The new hardline president Ebrahim Raisi has been under pressure from nominal allies including Russia to return to the talks, with Moscow’s envoys expressing frustration at Iran’s prevaricating.

The former US president Donald Trump abandoned the 2015 nuclear deal and then reimposed harsh sanctions on Iran that have devastated its economy by squeezing its oil exports.

For months, western powers have urged Iran to return to negotiations and said time is running out as Tehran’s nuclear programme advances well beyond the limits set by the deal.

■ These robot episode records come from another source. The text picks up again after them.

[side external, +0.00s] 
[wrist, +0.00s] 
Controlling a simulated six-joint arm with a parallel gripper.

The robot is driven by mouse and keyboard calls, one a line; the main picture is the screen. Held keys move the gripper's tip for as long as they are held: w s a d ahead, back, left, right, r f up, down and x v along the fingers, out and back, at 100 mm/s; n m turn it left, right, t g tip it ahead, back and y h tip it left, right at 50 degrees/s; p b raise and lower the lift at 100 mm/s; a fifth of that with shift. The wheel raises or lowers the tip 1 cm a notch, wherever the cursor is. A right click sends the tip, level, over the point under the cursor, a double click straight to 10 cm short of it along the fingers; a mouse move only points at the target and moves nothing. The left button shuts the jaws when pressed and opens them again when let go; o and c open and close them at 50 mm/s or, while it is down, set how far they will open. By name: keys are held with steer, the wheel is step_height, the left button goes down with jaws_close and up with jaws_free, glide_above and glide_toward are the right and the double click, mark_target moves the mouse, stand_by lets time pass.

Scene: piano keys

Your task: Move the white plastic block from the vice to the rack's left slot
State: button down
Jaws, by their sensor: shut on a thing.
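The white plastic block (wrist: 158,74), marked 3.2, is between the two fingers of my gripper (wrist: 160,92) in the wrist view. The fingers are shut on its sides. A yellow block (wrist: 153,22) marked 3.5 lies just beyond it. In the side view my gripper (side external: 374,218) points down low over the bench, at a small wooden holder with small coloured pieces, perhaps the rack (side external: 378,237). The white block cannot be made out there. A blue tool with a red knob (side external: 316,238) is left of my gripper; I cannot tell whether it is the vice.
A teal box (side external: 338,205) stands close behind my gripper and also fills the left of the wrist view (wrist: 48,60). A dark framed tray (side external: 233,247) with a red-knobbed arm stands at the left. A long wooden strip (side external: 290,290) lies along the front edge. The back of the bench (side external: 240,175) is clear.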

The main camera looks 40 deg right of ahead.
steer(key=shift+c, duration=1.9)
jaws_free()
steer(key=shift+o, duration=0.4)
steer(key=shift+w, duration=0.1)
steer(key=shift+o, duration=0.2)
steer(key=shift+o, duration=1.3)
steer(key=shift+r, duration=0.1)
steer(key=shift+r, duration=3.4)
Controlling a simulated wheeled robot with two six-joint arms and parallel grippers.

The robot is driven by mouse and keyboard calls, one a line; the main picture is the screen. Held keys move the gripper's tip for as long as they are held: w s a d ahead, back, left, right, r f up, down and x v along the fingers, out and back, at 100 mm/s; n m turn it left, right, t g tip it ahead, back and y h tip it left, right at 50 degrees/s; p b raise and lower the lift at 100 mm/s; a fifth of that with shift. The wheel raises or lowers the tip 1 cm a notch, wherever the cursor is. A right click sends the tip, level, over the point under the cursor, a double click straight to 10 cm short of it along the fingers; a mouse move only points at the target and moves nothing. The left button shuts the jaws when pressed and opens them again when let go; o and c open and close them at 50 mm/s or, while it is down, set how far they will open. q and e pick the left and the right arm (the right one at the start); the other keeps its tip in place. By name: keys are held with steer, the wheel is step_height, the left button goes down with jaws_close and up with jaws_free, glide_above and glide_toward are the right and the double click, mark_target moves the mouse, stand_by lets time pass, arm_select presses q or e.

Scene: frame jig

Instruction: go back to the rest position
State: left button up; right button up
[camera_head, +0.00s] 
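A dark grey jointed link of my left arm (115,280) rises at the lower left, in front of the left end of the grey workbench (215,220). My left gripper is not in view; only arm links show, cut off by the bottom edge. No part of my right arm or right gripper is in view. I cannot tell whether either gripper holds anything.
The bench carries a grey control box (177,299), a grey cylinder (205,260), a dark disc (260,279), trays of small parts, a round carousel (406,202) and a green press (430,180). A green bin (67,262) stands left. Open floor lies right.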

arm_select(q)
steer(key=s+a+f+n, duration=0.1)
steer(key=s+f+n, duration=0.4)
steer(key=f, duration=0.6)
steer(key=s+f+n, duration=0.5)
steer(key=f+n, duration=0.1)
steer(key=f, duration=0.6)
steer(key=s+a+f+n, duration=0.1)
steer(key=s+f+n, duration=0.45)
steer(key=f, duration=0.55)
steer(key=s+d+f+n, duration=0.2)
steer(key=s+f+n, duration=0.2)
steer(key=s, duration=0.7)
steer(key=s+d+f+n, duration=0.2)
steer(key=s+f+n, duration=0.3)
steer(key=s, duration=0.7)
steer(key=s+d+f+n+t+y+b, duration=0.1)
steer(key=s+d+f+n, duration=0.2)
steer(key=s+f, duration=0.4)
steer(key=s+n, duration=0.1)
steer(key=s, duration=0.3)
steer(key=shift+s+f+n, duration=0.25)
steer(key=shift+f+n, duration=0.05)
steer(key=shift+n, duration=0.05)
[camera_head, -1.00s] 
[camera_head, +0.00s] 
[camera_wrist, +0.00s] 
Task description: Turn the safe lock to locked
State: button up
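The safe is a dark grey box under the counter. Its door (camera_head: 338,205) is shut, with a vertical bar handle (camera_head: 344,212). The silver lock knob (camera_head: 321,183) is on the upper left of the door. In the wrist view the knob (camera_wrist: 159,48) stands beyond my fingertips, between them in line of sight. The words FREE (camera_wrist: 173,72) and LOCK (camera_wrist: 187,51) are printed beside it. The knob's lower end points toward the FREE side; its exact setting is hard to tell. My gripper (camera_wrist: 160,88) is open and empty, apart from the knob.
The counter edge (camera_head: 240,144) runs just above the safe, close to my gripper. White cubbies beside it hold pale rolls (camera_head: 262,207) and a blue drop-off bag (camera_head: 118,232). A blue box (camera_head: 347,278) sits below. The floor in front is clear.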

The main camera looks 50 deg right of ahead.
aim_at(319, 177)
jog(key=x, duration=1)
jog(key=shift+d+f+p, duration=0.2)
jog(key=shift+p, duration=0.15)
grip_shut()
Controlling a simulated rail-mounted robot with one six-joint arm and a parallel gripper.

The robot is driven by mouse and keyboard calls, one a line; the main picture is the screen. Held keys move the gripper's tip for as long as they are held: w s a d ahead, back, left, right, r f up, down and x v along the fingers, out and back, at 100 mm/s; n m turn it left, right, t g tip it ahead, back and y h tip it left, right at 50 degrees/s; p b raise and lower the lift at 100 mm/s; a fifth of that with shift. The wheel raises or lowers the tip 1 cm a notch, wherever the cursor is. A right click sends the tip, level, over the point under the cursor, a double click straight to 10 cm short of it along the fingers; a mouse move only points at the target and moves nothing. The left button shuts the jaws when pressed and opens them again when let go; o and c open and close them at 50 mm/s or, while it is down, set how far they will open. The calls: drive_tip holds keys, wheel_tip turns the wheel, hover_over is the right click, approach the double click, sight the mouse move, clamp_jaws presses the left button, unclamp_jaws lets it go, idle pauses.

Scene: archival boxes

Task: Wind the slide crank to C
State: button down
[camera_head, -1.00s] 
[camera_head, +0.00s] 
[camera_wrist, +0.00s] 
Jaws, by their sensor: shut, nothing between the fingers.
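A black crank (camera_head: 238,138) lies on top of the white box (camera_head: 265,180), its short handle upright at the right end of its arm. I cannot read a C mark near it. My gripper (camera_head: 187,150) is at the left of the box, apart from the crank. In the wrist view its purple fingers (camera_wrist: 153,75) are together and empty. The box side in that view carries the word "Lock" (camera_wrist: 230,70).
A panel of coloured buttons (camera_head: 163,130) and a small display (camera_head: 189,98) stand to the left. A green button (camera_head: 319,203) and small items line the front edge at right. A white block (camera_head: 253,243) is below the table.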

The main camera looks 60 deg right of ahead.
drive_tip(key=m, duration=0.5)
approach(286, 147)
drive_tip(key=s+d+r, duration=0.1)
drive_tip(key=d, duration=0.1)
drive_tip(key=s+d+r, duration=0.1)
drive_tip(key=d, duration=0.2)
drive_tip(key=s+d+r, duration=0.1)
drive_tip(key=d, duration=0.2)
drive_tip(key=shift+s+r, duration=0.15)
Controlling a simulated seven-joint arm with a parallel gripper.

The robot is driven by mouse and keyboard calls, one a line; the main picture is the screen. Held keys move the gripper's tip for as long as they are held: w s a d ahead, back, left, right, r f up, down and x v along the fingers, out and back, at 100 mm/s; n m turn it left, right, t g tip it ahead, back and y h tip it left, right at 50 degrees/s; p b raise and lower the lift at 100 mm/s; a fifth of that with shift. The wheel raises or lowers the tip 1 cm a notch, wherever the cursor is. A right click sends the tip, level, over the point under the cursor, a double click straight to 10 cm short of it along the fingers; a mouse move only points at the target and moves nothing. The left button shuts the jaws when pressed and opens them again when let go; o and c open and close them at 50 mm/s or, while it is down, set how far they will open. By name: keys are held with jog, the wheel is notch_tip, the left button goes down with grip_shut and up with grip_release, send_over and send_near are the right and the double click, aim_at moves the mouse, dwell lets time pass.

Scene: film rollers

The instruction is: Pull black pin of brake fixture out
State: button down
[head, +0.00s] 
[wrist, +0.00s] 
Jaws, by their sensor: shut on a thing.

It appears that the new Iranian regime is likely to reopen some of the issues negotiated in the first round of talks, but it also knows that the US is losing patience, fearing the benefits of returning to the 2015 deal are diminishing.

The US special envoy for Iran, Robert Malley, said on Monday that efforts to revive the pact were at a “critical phase” and Tehran’s reasons for avoiding talks were wearing thin.

“America’s return to the deal does not matter to us. What is important is that the outcome of talks be in Iran’s favour,” the Iranian foreign minister, Hossein Amir-Abdollahian, said in a televised news conference.

Iran has been pressing for undertaking both from the Americans that they will not quit the deal again and from the EU that, if the US does walk out as before, Europe will do more than before to keep the deal alive.

Meanwhile, China was left isolated when countries that border Afghanistan convened in Tehran at a conference that emphasised recognition of the Taliban would be dependent on its leadership forming an inclusive government that respected the rights of women and ethnic minorities.

China, now in close touch with the Taliban, has been placing emphasis on the need for the Taliban to clamp down on terrorism.

If Beijing was manoeuvring towards an early recognition of the Taliban its diplomats would have heard a clear message in Tehran that whatever criticisms countries may have of the US and the humanitarian crisis, they are not prepared to endorse an exclusively Pashtun government that excludes women from society.

Amir-Abdollahian called on the UN secretary general, António Guterres, to try to start a dialogue with the Taliban, adding that the timing for international recognition was “entirely dependent on the steps the government took towards inclusivity”.

The call for the Taliban to live up to their promises were also made by foreign ministers from Pakistan, Uzbekistan, Russia and Turkmenistan.

China’s foreign minister, Wang Yi, speaking to the conference by video, was less explicit, emphasising the principle of non-interference, and saying the Taliban wanted to reach out to the international community. Wang has held talks with the Taliban in Doha, with China focusing on the separatist East Turkistan Islamic Movement, which has been blamed for attacks in Xinjiang province.